Cet inconnu, qui dessinait deux inconnues
Un jeune homme, brun, à l'allure désordonnée, était assis dans l'herbe. Lui-même pensait voir sans être vu. Il dessinait sur un carnet les deux jeunes filles qui étaient à quelques mètres de lui, et qui discutaient, insouciantes. Je voyais à la fois son esquisse, le tracé rapide et souple de sa main, son regard posé sur elles, la prudence avec laquelle il dessinait sans éveiller de soupçons. Ses muses, anonymes, ne devaient se douter de rien.

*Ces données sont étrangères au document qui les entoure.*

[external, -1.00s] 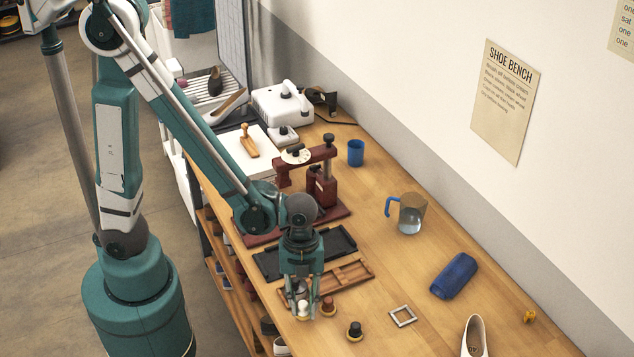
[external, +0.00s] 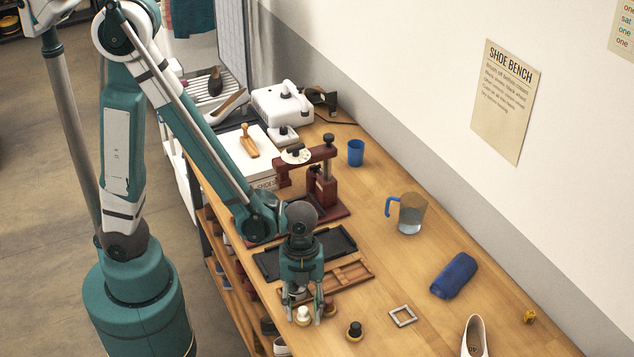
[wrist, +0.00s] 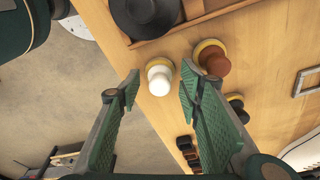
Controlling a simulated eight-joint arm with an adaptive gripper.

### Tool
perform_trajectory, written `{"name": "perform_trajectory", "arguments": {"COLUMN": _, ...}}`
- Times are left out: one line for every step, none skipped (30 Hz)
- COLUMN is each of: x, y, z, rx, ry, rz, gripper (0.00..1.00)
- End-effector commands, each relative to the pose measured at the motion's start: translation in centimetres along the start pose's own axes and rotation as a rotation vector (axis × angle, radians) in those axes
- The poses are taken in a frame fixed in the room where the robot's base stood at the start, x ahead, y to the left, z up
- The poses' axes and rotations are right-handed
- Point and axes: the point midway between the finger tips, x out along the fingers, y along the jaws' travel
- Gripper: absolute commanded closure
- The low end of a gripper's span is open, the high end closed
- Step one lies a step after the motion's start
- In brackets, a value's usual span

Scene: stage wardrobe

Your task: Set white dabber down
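The white dabber (external: 303,315) stands upright on the wooden bench near its front edge. In the wrist view the white dabber (wrist: 159,77) shows its white knob and pale yellow base between my fingers, with a gap on each side. My gripper (external: 305,308) is open and points down around it; both green finger pads of my gripper (wrist: 159,86) show in the wrist view. A brown dabber (wrist: 213,58) stands just right of the right finger, partly hidden by it in the external view. A black dabber (external: 354,331) stands further right.
A wooden divided tray (external: 345,278) and a black tray (external: 335,242) lie behind the dabbers. A small metal frame (external: 403,316), a blue roll (external: 454,276) and a pale shoe (external: 474,337) lie to the right. The bench's front edge is close.

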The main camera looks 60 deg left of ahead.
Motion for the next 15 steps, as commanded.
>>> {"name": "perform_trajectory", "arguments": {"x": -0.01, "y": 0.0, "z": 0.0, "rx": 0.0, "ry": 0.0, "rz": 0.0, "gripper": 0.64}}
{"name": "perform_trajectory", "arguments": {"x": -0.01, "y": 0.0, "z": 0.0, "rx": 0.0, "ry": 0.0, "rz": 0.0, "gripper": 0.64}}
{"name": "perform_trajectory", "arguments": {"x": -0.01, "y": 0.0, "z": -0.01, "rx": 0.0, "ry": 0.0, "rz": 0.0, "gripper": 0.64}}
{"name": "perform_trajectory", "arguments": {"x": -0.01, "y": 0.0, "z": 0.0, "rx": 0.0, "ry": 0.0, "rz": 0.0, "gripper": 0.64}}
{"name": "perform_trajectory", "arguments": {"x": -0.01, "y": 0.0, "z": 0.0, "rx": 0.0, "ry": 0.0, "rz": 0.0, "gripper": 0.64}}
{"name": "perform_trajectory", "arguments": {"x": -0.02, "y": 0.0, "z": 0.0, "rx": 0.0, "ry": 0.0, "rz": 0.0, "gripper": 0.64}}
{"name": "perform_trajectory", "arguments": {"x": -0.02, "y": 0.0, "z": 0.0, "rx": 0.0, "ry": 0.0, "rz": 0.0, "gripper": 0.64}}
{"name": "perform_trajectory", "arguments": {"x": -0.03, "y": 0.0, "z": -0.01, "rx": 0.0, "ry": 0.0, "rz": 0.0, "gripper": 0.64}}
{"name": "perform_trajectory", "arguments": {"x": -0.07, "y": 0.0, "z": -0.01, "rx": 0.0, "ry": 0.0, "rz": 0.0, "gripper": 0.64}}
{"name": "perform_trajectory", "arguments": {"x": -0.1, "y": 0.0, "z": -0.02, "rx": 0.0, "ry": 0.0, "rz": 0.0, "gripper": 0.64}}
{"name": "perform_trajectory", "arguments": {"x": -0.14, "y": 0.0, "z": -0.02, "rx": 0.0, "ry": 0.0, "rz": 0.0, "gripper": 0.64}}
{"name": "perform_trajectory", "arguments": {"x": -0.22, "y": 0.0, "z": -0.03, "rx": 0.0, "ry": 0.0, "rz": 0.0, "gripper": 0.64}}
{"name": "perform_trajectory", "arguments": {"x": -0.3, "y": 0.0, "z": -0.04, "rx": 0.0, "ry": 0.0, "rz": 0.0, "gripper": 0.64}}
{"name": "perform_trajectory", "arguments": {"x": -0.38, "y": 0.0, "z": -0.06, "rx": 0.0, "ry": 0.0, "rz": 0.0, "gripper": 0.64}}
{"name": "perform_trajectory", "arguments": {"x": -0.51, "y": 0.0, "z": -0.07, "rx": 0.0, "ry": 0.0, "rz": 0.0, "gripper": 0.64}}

L'une d'elle remit son pull - la fraîcheur de l'hiver se faisant soudainement ressentir, malgré la douceur du soleil - avant de re-boucler sa salopette sombre. Elle fit à plusieurs reprises un geste de la main, pour dégager ses longs cheveux blonds. Mon dessinateur secret n'a sans doute pas pu retranscrire dans son esquisse ce mouvement singulier.
Mais il aura avec lui désormais le souvenir dessiné de cette discussion anodine, entre deux inconnues. Ces dernières, pour ce qui les concerne, ne sauront jamais que cet instant fut observé par cet inconnu dans l'herbe. Et par cet autre, au-dessus d'elles, qui attendait que le bus arrive. Le plaisir d'être vues, sans le savoir.
(© photos : https://www.behance.net/gallery/11282187/Nobodys-looking by Florin Ioanitescu)
RépondreSupprimerLe plaisir de voir, sans être vu, d'être vu sans le savoir. De venir tout en sachant que revenir sera touchant. (M)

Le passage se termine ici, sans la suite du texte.